Kota ve kontenjan uygulamaları sebebiyle çayın kilosunu 2 lira 80 kuruştan özel sektöre satmak zorunda kaldıklarını ifade eden Civelek, şöyle konuştu:

“ÇAYKUR hem kota hem kontenjan uyguladığı zaman ben bahçemdeki bu çayı bu kadar kısa bir sürede ÇAYKUR’a veremiyorum. Veremeyince de özel sektöre yönelmek zorunda kalıyorum. Ama özel sektör de bunu fırsat bilip ÇAYKUR’un 4 liraya aldığı satın aldığı yaş çayı, bizden 2 lira 80 kuruşa kadar düşük alabiliyor.”

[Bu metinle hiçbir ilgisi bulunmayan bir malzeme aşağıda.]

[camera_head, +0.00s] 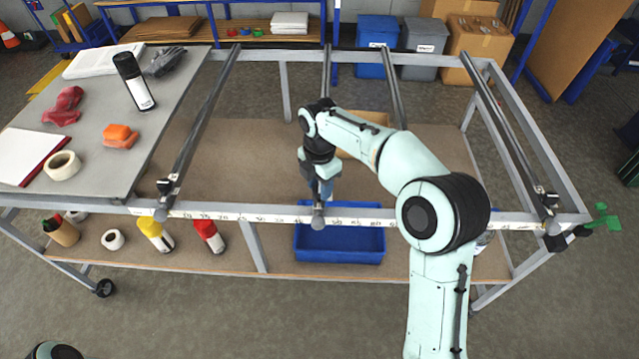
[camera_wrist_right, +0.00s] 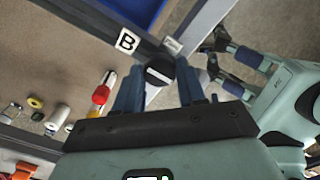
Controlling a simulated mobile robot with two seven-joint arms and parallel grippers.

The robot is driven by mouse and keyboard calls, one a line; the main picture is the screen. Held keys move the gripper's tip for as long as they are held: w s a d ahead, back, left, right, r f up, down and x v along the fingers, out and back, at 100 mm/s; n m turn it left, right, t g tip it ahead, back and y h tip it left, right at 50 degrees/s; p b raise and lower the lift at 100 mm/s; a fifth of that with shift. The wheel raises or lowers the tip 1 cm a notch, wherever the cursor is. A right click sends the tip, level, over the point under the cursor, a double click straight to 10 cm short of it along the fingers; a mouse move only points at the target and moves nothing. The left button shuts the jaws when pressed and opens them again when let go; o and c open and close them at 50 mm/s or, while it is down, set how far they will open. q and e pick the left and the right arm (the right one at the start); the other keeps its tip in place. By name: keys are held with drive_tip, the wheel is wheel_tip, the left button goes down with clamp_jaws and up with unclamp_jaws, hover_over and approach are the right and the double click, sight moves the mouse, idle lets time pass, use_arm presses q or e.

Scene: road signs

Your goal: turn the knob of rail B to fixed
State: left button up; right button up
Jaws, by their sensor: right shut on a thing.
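Rail B (camera_head: 326,70) is a dark bar that runs from the back of the metal frame to its front bar, partly hidden by my right arm. Its white B label (camera_wrist_right: 127,41) shows in the right wrist view. The knob (camera_wrist_right: 159,73), dark with a pale marked face, sits close to the label at the rail's front end. My right gripper (camera_head: 319,188) is at this front end, and in the right wrist view its dark blue fingers stand on either side of the knob, shut on it. Which setting the knob is at cannot be read.
A blue bin (camera_head: 340,257) stands on the lower shelf below the rail's front end. Other rails (camera_head: 205,115) lie to both sides. A grey tabletop (camera_head: 95,160) with a spray can (camera_head: 134,82) is at the left. Bottles (camera_head: 209,235) stand on the lower shelf.

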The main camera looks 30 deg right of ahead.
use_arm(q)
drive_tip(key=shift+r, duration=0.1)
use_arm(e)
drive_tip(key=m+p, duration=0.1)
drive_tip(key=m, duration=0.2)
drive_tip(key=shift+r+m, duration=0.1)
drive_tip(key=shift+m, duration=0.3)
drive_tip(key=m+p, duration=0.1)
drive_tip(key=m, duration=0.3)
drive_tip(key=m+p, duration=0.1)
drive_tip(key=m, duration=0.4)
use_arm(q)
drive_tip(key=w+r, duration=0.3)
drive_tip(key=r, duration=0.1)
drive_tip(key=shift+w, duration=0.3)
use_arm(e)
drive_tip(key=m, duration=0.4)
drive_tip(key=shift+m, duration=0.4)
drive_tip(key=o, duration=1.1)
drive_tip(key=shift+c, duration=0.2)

Altan Civelek, “Bizim isyanımız tam olarak ÇAYKUR’un bizi özel sektöre muhtaç etmesi” gerektiğini vurgulayarak devletin ÇAYKUR taban fiyatlarını açıkladığı süreçte özel sektörün taban fiyatlarına da müdahale etmesi gerektiğini söyledi. 

Civelek, “En azından çay fiyatı açıklandığı zaman bir de taban fiyat açıklansın.  Böyle olunca üretici çayını nereye satacağının endişesini duymadan rahat bir şekilde günde 200-300 kilo çay toplar. ÇAYKUR’a vermesi gereken kontenjanını ÇAYKUR’a verir” dedi.

“ÇAYKUR BİZDEN KASITLI OLARAK ÇAY ALMIYOR”

ÇAYKUR’un çay işleme kapasitesini arttırması gerektiğini belirten Civelek, “Mevcut fabrikaların kapasitesini arttırabilir. Çay tüketimi çay üretiminden fazla. Ürettiğimizden fazlası tüketiliyor. O yüzden ÇAYKUR’un üreticinin elindeki bütün çayı alıp işlemesi durumunda dahi çok rahatlıkla piyasaya sürebileceği aşikar. Biz burada art niyet arıyoruz. Sanki ÇAYKUR bizden kasıtlı olarak çay almayıp çay alım zamanı başladığı zaman kontenjanı 15 kiloya düşürerek üreticiyi özel sektöre çay vermeye zorluyormuşuz gibi hissediyoruz” dedi.

"ÇAYLARIMIZ DALINDA KURUMAYA MAHKUM EDİLDİ" 

Artvin Hopa'da üreticilik yapan Berkant Yılmaz ise şunları söyledi: 

"ÇAYKUR sezon açılışında dekarı 600 kilodan kontenjanı ise 100 kilodan çay alımına başladı. Ama ne yazık ki üç gün sonra kontenjanı 15 kiloya düşürerek çiftçiyi zarara sokmaya, özellere mahkum bıraktı. Özellere de bir yasa getirilmiyor. Özeller ise devlet fiyatının açıkladığı fiyatının çok çok altında 2 lira 70 kuruş - 2 lira 80 kuruş gibi bir fiyattan bizlerin çaylarını almak istiyor. Devlete veremiyoruz, kota ve kontenjan uyguluyor. Özellere vermek istiyoruz çok düşük fiyatlardan çaylarımızı almak istiyor. Doğu Karadeniz insanın geçim kaynağı çay. Biz bu çayı devlet fiyatından vermek istiyoruz ama buna ne bir yasa getiriliyor, ne de devlet alıyor. Bütün yükü çiftçinin sırtına bırakıyorlar. Bizim çaylarımız da böyle köklerinde dallarında kurumaya mahkum bırakılıyor.